The story is faithful to the book and as I was watching this, I kept saying in my mind that Robert Hossein (the director) must have loved the book very much. It has parts that I love which are missing from the Schönberg & Boublil musical: Cosette names her doll Catherine, Valjean gets help from Fauchelevent whom once he helped when the man trapped under a cart, Marius's disputes with his grandfather, Éponine shows Marius that she can read and write, the Jondrettes, Gavroche delivers Marius's letter to Cossette.

I like the scene describing the ruin of Fantine, which is shown in a slide show, showing her bust in every step of her ruin. After fired from the factory, she is forced to sell her locket, her hair (gold on her head), her teeth (pearls in her mouth), and then her body. She is getting uglier and uglier. This slide show is used again to describe time passes after Cosette met Marius. They both stand still, but the seasons change around them. They don't see anything else, the world is nothing, only they both matter.

In this film Gavroche sings The Fault of Voltaire, which is from the Schönberg Boublil musical.

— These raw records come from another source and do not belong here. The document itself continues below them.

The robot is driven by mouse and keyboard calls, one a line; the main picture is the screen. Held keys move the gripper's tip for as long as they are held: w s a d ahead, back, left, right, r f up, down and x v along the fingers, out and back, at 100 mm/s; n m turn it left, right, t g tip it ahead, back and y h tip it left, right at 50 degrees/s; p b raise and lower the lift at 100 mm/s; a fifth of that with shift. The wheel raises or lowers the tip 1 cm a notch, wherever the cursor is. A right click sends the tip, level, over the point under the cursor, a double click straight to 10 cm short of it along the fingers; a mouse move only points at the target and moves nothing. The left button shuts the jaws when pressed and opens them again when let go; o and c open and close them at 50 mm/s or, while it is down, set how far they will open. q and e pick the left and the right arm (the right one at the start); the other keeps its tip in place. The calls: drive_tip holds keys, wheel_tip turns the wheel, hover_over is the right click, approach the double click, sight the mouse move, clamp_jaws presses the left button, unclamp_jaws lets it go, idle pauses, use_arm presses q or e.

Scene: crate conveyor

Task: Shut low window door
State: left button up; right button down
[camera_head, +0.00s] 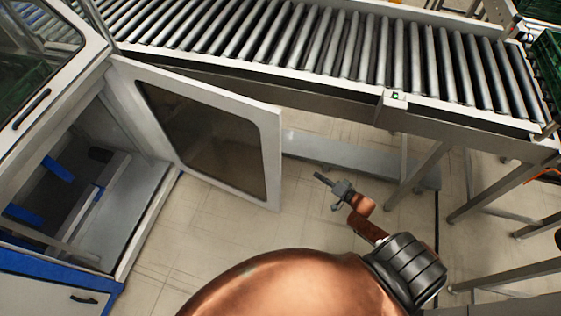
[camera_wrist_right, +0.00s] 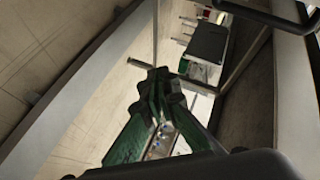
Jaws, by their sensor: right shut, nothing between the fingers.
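The low window door (camera_head: 205,130) is a white-framed panel with a dark pane. It stands swung open in the head view, hinged at the left beside the cabinet opening (camera_head: 150,215), with its free edge to the right. My right gripper (camera_head: 322,179) is shut and empty, just right of the door's free edge and apart from it in the picture. Its depth relative to the door is hard to tell. In the right wrist view the closed fingers (camera_wrist_right: 160,85) point away from the camera with nothing between them. My left gripper is not in view.
A roller conveyor (camera_head: 330,40) crosses behind the door, with metal legs (camera_head: 410,175) at the right. An upper window door (camera_head: 45,75) with a black handle is above the opening. A lower panel with a handle (camera_head: 84,300) is bottom left. Tiled floor (camera_head: 215,225) is clear before the door.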

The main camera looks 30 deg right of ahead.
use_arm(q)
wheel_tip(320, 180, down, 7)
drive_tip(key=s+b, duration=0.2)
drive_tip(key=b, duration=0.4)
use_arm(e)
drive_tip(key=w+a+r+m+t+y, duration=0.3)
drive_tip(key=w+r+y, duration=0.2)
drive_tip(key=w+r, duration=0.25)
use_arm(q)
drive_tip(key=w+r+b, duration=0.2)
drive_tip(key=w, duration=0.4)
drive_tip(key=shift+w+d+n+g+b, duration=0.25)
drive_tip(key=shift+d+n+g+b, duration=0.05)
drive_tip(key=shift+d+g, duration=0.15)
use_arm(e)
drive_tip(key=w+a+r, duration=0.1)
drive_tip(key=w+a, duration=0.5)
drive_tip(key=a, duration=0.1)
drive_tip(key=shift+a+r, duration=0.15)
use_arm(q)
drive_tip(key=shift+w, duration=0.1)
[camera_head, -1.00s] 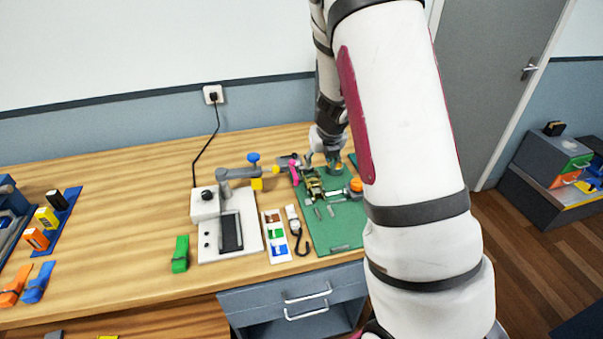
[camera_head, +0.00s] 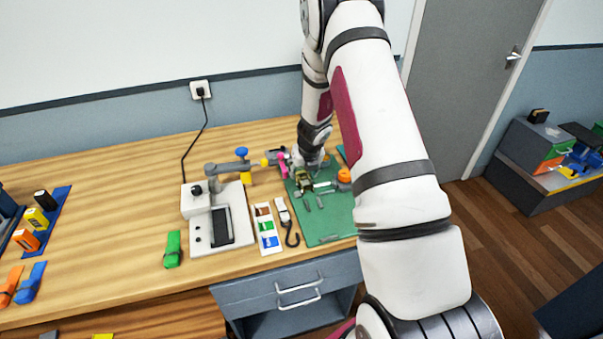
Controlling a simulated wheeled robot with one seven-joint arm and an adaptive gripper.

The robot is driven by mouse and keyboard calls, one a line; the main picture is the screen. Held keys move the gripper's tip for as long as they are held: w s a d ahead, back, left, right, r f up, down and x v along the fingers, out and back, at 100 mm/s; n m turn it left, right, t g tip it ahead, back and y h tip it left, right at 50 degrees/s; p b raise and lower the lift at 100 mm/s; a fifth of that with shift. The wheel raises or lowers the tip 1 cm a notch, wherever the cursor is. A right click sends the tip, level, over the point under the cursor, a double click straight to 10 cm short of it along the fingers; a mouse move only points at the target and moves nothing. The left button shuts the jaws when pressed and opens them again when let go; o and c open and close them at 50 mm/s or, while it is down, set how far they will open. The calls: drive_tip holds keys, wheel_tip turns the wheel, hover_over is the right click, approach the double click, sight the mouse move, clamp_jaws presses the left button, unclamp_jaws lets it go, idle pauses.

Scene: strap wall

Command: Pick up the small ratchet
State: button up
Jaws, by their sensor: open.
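An olive-gold metal piece that looks like the small ratchet (camera_head: 303,182) lies on the green mat (camera_head: 327,226) at the bench's right side. My gripper (camera_head: 309,165) is open just above and behind it. The lower arm hides part of the scene, and the fingertips are small and partly merged with the ratchet. I cannot tell whether they touch it.
Small grey tools (camera_head: 322,187), an orange round item (camera_head: 344,175) and a pink item (camera_head: 283,166) lie close around it.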

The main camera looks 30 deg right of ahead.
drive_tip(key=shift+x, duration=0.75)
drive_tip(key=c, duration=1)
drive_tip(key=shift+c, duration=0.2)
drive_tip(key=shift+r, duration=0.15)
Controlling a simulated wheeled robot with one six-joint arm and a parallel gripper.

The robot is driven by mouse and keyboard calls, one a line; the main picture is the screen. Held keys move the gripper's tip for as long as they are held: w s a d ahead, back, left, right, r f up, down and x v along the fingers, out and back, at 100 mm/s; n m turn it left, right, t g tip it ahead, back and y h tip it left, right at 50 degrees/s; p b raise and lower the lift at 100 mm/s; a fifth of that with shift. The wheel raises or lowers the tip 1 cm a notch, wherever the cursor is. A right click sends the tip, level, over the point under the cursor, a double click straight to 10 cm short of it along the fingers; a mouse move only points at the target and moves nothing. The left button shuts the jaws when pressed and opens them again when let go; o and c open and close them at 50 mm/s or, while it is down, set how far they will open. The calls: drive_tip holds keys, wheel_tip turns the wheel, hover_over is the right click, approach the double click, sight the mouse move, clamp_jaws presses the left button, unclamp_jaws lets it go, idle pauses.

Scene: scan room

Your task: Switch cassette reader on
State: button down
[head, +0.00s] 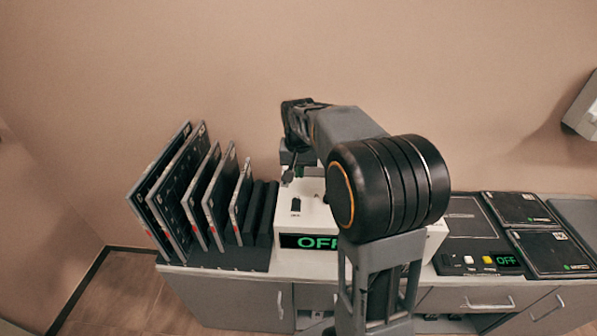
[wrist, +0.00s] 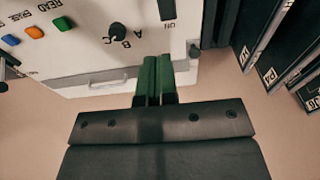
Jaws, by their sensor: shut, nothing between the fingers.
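The cassette reader is a white box (head: 316,214) on the counter in the head view, partly hidden by my arm. Its front display (head: 305,242) reads green OFF. A dark switch (head: 295,204) sits on its top panel; its dark body also shows at the top edge of the wrist view (wrist: 166,9), beside an ON label. My gripper (head: 289,176) is above the panel, behind the switch in the head view. In the wrist view, its green fingers (wrist: 158,61) are together and empty, pointing at the panel near the switch. I cannot tell whether they touch the panel.
A rack (head: 213,256) of dark cassettes (head: 181,188) stands close to the reader's left. A black knob (wrist: 117,31) and coloured buttons (wrist: 35,31) are on the reader's panel. A dark device (head: 473,222) with its own OFF display and flat panels (head: 520,208) lie to the right.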

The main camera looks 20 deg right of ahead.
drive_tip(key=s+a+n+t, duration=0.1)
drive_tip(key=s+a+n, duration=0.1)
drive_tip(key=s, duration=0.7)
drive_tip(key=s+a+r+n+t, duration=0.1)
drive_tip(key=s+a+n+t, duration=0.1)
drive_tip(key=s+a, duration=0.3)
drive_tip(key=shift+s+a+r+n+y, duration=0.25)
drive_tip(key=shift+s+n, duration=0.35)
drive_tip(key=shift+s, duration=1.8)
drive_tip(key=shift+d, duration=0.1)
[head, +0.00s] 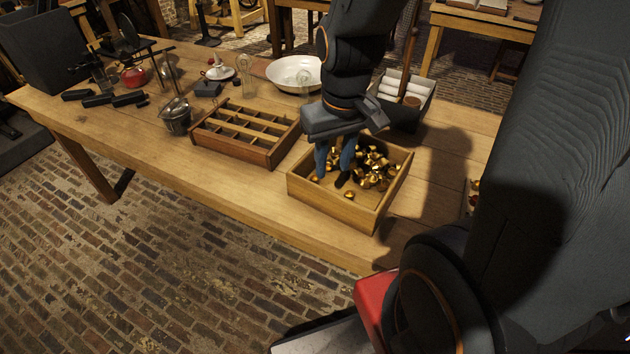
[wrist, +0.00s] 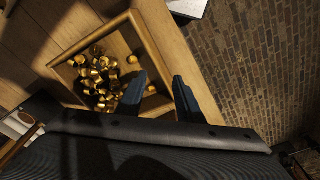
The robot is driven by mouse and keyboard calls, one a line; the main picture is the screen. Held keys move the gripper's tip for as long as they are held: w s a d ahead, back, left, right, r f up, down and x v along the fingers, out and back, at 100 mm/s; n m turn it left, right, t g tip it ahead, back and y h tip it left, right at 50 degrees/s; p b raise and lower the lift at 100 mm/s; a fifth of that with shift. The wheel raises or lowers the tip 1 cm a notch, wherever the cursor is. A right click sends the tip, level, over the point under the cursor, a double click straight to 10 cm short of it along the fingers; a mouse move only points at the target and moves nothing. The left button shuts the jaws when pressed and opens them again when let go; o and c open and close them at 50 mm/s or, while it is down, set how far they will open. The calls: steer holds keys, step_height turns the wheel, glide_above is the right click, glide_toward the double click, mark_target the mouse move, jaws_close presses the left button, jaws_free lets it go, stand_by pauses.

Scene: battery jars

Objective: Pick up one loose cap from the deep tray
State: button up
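The deep tray (head: 328,203) is a square, pale wooden box on the bench, with a heap of loose brass caps (head: 372,168) mostly toward its right and back. A single cap (head: 348,194) lies apart near the front wall. In the wrist view my gripper (wrist: 160,76) is open, and a cap (wrist: 151,89) shows beside the left finger, in the gap. No cap is visibly gripped. The exact height of the tips is unclear.
A divided wooden tray (head: 236,141) stands left of the deep tray. A dark box with white rolls (head: 402,95) is behind, near my arm. The front bench strip is clear.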

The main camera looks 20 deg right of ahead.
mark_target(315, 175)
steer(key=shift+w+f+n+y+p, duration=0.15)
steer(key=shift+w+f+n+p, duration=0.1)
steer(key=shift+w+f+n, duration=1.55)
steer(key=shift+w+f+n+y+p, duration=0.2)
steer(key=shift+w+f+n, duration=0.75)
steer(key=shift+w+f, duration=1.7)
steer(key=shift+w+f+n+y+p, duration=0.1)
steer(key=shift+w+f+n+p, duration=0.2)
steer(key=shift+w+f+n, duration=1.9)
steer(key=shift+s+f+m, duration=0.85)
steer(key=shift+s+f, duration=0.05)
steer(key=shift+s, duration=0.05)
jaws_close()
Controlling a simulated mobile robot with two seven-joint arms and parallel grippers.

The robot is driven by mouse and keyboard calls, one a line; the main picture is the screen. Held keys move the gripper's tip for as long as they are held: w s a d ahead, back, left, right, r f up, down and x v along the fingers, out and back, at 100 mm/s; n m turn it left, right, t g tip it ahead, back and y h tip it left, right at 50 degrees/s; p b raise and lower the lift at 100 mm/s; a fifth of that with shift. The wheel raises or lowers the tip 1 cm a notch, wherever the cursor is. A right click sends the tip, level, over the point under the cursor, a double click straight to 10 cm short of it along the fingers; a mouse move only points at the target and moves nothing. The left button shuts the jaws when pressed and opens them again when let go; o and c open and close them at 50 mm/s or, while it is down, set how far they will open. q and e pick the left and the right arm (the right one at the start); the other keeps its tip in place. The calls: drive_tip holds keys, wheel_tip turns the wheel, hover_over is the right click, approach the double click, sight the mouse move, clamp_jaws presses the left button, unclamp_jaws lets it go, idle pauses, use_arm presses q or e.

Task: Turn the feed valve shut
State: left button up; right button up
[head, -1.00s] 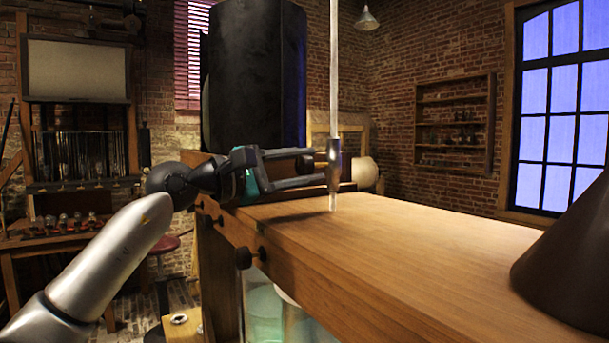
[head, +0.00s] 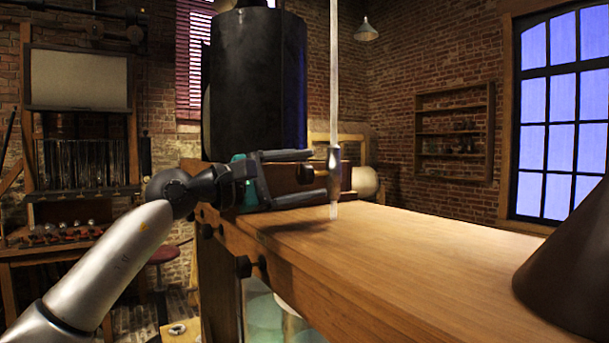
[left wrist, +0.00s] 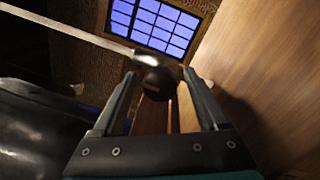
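The feed valve is a metal body (head: 333,172) on an upright clear tube, with a dark round knob (head: 306,174) on its left side. In the left wrist view the knob (left wrist: 158,84) is seen end-on, in front of the valve body. My left gripper (head: 312,175) reaches in from the left above the bench's left edge. Its fingers are spread, one above and one below the knob in the head view. In the left wrist view, gaps show between the knob and both fingers. My right gripper is out of view.
The wooden bench top (head: 420,245) is mostly clear beneath the gripper. A tall black cylinder (head: 255,85) stands behind the gripper. A dark brown cone (head: 575,265) is at the right front. Glass jars (head: 265,315) stand below the bench top.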

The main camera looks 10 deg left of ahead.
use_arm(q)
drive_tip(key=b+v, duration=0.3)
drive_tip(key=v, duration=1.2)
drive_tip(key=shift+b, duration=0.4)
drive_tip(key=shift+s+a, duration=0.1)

I am rather disappointed with the ending, though. After Valjean gives Cosette to Marius's hand, he leaves and lives miserably for about 5 years (if I am not mistaken. I forget the year). He dies with Javert's words in his ear: "Now you are free." Perhaps it's a good decision since Valjean has been trying to run away from his past and Javert throughout the movie. I only wished the part when Cosette and Marius see him on his dying bed was included, because I love the part when Marius asks for Valjean's forgiveness. With this scene omitted (also when the Thénardiers tell Marius who his father-in-law is), Marius never knows who has saved him from the barricade.